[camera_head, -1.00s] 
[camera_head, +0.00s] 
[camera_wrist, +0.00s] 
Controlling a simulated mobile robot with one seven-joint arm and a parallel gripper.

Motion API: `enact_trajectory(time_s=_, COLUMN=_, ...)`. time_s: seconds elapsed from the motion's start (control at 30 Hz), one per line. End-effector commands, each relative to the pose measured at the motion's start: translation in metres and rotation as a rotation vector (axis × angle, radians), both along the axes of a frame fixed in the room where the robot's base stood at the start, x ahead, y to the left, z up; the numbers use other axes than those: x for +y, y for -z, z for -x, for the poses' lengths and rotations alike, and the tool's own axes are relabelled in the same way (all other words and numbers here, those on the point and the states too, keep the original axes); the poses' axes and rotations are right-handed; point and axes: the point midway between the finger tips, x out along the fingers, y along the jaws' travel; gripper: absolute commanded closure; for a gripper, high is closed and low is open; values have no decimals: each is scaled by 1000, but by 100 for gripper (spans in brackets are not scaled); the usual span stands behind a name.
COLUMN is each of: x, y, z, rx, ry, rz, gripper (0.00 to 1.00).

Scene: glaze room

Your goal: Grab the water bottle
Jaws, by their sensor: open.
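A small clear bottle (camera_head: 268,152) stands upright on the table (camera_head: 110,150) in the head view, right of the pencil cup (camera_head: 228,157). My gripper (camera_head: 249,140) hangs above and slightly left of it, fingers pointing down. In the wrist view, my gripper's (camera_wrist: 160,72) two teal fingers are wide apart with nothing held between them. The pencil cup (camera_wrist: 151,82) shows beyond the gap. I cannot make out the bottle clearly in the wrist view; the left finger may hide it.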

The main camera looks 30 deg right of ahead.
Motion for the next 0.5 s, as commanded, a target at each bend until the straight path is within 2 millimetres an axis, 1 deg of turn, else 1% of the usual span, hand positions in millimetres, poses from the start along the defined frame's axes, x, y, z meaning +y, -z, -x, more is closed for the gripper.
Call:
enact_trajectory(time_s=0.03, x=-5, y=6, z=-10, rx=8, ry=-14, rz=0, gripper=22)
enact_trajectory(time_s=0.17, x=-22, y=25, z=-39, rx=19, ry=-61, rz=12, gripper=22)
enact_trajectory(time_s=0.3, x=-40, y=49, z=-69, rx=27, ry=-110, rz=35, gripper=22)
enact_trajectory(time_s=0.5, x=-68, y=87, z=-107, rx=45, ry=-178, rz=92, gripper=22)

◇ ◇ ◇

Reproduce exactly, with nothing added, the lines from the one that contains "Motion for the" to the end of the data.

### ANSWER BELOW:
Motion for the next 0.5 s, as commanded, a target at each bend until the straight path is within 2 millimetres an axis, 1 deg of turn, else 1% of the usual span, hand positions in millimetres, poses from the start along the defined frame's axes, x, y, z meaning +y, -z, -x, more is closed for the gripper.
Call:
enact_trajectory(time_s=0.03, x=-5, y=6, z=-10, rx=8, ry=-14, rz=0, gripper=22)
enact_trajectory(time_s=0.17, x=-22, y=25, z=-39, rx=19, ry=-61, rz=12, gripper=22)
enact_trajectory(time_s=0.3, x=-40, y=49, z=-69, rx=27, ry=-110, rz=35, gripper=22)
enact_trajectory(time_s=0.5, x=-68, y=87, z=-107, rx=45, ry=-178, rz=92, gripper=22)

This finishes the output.